-------- EXERCISE INPUTS

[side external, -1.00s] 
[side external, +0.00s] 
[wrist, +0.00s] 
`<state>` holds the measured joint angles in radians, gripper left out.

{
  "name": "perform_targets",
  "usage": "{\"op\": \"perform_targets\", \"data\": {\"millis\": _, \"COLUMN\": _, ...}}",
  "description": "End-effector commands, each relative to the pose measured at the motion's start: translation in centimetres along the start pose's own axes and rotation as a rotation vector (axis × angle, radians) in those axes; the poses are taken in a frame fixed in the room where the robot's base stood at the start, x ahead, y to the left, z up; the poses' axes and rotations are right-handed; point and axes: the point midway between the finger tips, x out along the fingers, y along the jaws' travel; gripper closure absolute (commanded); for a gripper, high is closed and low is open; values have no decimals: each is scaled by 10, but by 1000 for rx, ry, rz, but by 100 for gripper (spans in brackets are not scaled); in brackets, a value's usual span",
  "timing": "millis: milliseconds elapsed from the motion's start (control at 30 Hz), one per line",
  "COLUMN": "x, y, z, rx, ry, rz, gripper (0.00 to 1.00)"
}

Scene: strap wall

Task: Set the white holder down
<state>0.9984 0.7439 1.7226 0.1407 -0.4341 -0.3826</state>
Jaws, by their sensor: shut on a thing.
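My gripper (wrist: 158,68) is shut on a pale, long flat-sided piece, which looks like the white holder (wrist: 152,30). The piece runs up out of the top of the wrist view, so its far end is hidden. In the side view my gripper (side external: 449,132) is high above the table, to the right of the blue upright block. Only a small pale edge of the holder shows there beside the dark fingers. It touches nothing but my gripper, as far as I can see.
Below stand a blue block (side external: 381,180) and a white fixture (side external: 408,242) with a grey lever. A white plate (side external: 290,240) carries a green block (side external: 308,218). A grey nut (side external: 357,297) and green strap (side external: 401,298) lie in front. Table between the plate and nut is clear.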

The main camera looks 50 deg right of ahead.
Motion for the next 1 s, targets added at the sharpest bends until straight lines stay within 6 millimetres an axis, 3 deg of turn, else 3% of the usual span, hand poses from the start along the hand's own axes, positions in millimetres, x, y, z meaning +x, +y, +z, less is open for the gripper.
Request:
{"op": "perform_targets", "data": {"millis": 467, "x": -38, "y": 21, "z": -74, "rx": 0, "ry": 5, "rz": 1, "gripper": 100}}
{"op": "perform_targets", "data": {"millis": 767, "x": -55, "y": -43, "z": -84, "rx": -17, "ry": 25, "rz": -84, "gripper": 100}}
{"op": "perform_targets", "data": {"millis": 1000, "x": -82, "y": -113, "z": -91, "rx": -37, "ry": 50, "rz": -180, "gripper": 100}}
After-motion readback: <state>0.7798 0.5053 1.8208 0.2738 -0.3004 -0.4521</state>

----------------
-------- EXERCISE INPUTS

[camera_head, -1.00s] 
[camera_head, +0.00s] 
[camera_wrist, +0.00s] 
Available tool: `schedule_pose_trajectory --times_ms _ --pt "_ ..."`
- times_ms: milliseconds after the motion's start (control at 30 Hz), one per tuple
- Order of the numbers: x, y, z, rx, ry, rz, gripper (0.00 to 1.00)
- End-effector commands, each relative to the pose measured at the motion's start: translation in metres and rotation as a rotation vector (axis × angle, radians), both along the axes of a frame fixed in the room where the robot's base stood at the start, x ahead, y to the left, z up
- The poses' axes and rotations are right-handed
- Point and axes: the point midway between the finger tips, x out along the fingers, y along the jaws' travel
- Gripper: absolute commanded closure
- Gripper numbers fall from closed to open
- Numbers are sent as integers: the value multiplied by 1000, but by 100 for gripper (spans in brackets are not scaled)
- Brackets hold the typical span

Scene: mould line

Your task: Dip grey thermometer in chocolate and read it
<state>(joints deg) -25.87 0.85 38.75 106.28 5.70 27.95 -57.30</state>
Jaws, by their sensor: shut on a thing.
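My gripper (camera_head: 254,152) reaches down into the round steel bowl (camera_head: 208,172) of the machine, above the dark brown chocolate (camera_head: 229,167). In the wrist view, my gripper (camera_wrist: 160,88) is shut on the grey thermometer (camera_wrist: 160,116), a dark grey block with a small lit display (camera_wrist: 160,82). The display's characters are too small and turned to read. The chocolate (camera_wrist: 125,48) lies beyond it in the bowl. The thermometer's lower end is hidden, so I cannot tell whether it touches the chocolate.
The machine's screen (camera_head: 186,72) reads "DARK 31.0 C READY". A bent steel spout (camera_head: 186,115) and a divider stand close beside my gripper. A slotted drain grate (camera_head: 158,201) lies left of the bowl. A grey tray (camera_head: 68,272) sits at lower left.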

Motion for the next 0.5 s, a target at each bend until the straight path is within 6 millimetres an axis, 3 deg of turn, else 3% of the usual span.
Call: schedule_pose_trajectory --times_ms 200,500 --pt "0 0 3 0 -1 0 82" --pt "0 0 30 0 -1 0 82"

----------------
-------- EXERCISE INPUTS

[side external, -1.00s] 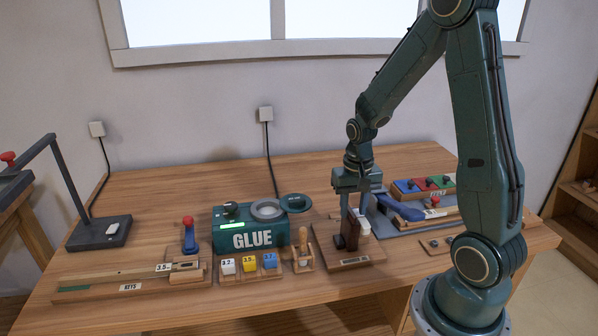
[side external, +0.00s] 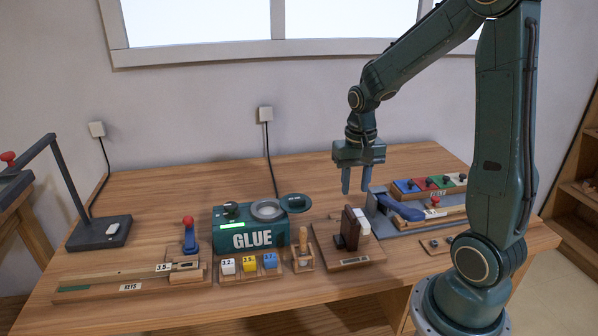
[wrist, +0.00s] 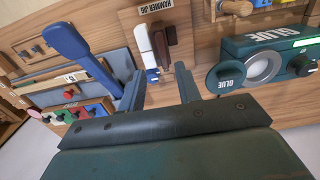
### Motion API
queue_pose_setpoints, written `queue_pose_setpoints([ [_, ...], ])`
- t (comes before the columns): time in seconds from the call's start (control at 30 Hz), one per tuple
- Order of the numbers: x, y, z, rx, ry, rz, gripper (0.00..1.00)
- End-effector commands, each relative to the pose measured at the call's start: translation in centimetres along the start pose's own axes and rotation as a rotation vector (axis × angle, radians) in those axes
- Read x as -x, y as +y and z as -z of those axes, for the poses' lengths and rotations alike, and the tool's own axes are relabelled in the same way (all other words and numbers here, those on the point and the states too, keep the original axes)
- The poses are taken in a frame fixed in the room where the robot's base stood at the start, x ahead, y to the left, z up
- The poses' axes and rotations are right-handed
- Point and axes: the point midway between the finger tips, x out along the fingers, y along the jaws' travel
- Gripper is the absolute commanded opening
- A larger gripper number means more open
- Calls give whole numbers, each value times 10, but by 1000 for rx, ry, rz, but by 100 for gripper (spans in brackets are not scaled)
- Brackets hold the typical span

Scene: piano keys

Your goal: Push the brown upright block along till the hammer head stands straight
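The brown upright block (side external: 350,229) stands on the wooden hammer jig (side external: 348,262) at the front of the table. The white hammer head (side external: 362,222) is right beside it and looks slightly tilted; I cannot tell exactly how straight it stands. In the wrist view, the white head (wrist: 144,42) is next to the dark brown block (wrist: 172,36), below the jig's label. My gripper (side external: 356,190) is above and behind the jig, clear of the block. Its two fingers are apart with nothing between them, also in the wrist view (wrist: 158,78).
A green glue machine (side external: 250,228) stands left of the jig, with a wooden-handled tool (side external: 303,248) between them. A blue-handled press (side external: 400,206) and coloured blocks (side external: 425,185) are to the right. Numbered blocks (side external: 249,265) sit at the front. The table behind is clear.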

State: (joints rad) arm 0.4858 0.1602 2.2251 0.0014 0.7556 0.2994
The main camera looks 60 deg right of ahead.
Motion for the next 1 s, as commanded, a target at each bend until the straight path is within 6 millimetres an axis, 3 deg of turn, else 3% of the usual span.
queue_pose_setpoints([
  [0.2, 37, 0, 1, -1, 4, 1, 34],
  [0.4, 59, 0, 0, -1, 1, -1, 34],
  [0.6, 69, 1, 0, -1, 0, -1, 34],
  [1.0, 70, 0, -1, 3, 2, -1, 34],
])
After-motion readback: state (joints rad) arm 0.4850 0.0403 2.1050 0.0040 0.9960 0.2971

----------------

TO BE DONE: Begin at the line that has "- Read x as", stop after the line that has "Scene: piano keys", and repeat exactly those lines, nothing more.

WRITTEN RESPONSE:
- Read x as -x, y as +y and z as -z of those axes, for the poses' lengths and rotations alike, and the tool's own axes are relabelled in the same way (all other words and numbers here, those on the point and the states too, keep the original axes)
- The poses are taken in a frame fixed in the room where the robot's base stood at the start, x ahead, y to the left, z up
- The poses' axes and rotations are right-handed
- Point and axes: the point midway between the finger tips, x out along the fingers, y along the jaws' travel
- Gripper is the absolute commanded opening
- A larger gripper number means more open
- Calls give whole numbers, each value times 10, but by 1000 for rx, ry, rz, but by 100 for gripper (spans in brackets are not scaled)
- Brackets hold the typical span

Scene: piano keys

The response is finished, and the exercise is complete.